Rosalind - 12:09 pm on May 26, 2012 (gmt 0)
Not so many years ago the web used to be all about infinite monkeys with typewriters. Auto-generated mega-sites were making use of every long tail phrase you could think of, and the web was exploding in size. Then the concept of a crawl budget was introduced, and more recently Panda has stamped down on those sites using multiple articles on similar topics.

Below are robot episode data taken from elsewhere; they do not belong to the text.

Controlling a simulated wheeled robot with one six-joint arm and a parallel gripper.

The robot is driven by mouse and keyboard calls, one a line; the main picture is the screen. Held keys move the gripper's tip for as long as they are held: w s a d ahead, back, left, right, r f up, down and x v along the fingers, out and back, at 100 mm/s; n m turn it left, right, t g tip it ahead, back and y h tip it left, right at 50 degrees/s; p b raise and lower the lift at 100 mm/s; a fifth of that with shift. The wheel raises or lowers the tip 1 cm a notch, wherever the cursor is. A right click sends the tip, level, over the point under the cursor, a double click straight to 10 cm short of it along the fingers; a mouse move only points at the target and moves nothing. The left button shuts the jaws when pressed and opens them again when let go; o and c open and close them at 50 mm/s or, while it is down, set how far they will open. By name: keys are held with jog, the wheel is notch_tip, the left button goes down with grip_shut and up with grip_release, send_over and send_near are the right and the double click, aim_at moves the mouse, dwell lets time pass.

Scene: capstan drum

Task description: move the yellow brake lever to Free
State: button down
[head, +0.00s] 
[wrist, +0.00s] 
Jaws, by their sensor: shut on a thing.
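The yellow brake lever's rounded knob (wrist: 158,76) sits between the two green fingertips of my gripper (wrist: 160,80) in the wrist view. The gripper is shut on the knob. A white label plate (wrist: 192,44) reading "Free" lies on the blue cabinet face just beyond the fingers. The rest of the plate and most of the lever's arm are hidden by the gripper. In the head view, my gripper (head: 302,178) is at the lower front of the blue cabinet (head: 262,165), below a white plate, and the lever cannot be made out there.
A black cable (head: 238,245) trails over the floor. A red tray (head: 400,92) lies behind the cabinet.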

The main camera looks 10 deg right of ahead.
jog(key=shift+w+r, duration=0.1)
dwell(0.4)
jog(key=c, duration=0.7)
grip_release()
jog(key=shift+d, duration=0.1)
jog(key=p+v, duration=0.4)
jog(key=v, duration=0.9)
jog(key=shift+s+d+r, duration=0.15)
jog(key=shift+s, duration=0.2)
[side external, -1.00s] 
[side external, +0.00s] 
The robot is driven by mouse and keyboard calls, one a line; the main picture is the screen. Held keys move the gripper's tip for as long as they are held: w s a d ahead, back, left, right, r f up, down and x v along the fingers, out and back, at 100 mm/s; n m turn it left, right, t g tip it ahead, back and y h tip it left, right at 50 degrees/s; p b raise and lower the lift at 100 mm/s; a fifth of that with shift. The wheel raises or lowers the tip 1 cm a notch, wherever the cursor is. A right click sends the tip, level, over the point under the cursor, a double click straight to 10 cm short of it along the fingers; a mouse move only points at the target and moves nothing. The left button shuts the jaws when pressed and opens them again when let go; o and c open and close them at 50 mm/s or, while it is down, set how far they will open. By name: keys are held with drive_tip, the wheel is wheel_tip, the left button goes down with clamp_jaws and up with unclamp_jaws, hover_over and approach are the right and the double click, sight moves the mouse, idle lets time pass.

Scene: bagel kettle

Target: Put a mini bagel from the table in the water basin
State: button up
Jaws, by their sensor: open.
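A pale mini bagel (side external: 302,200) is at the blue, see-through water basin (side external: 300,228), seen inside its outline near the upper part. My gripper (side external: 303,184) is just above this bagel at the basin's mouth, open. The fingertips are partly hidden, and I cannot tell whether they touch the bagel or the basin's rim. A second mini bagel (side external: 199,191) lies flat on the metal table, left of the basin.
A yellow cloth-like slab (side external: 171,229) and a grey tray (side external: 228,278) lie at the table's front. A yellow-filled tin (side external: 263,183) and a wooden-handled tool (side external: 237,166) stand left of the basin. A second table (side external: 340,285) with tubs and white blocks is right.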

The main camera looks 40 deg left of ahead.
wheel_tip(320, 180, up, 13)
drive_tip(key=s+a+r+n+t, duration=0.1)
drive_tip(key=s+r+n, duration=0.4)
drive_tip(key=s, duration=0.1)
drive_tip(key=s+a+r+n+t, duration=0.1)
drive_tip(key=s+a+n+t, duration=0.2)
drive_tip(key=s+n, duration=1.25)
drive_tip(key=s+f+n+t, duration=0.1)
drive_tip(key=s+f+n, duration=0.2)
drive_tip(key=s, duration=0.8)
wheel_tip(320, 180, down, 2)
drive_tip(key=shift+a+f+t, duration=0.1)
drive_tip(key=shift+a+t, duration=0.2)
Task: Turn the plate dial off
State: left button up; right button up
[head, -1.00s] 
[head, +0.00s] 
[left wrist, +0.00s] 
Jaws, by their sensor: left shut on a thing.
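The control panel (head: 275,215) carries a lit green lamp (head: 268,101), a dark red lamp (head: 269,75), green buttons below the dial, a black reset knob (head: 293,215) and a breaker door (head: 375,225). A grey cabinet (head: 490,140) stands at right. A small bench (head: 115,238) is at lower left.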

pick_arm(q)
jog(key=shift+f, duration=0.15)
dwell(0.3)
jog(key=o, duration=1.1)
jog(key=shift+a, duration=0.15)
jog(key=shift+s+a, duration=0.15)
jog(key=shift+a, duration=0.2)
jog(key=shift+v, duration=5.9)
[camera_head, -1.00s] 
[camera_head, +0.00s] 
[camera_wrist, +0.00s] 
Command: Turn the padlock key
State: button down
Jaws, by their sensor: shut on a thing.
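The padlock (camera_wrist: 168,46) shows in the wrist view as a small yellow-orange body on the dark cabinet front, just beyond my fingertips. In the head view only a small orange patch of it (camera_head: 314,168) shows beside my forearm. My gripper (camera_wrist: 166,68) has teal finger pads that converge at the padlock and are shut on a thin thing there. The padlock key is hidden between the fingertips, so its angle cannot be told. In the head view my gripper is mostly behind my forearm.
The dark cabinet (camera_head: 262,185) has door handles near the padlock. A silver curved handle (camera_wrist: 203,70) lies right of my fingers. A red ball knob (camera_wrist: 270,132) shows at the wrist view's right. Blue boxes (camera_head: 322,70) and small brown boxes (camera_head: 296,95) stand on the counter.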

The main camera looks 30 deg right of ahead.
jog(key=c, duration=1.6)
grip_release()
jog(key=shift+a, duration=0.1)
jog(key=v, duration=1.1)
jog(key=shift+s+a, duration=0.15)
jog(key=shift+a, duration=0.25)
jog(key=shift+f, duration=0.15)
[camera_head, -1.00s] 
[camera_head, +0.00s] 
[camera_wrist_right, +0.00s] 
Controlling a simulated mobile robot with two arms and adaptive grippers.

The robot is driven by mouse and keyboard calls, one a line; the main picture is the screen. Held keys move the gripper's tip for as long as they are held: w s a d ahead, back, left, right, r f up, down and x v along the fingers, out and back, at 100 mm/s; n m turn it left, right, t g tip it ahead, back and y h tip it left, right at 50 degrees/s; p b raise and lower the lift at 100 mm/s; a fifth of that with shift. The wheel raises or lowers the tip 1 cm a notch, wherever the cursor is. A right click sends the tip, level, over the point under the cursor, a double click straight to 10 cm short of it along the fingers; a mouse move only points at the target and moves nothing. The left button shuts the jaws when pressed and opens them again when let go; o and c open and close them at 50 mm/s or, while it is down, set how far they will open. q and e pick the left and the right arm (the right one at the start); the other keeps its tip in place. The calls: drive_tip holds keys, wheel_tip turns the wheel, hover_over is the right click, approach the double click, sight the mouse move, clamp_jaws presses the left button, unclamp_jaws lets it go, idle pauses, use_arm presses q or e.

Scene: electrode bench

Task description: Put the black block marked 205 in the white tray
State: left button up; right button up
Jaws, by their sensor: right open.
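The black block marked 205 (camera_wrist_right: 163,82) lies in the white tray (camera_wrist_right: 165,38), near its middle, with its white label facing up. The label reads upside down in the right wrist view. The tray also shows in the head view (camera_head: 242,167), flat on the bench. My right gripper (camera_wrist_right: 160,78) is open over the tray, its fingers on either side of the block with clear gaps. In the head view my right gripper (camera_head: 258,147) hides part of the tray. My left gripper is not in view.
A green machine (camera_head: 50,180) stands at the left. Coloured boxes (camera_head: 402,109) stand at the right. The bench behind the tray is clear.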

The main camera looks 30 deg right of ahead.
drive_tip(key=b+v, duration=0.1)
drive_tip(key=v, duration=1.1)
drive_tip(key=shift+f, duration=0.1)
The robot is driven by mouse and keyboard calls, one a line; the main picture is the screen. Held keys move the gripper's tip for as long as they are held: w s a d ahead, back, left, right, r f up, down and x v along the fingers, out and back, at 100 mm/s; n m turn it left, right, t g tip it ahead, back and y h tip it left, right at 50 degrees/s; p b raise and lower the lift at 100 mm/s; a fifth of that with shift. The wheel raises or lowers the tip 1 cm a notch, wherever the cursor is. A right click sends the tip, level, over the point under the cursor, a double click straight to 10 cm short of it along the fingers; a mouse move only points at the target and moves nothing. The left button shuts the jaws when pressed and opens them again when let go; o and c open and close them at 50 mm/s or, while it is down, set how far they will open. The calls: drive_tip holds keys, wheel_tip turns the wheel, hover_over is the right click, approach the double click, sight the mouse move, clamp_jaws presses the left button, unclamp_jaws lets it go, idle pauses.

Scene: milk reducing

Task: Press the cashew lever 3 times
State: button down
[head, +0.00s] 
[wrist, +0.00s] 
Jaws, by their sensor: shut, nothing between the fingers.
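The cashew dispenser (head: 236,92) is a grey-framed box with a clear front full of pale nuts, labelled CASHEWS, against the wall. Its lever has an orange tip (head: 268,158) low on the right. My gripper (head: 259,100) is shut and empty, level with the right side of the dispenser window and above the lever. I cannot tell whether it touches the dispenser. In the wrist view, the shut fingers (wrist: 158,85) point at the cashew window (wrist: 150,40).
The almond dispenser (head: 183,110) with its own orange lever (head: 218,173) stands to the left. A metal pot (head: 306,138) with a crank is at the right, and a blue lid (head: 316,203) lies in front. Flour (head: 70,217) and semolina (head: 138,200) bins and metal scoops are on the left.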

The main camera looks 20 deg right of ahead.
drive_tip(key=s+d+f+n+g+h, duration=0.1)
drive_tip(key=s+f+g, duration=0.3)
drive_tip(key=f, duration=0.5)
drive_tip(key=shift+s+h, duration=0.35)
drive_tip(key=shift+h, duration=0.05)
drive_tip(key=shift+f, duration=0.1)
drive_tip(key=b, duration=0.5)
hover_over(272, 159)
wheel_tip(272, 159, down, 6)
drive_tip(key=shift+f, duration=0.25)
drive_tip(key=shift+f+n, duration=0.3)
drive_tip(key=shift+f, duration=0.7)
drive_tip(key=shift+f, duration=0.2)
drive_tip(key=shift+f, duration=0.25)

That has curbed some of the internet's excess pages, but it doesn't seem to be doing much about waffle at the level of each individual page. In fact the situation seems to be getting worse: if you take Twitter, people are rewarded with more followers in proportion to their volume of tweets, almost without regard to what they're saying. Twitter's discovery isn't the web, but I think it's representative of where we're at: there's still an element of the more words you use, the more likely you are to be found in any search engine. There's no obvious penalty for not being concise.
I think if the web experience is to improve we need to find ways of tightening it up. Keyword stuffing has already been a target, but what about all the other fluff that makes articles harder to read? I'm thinking of overused filler words, passive sentence construction, and repeating the same idea using synonyms. There's at least one very good piece of software that will highlight this in your text, and search engines have improved their synonym recognition capabilities.
Maybe we can get away with waffling now, but I don't think it will be long before the algos will be able to detect overweight copy.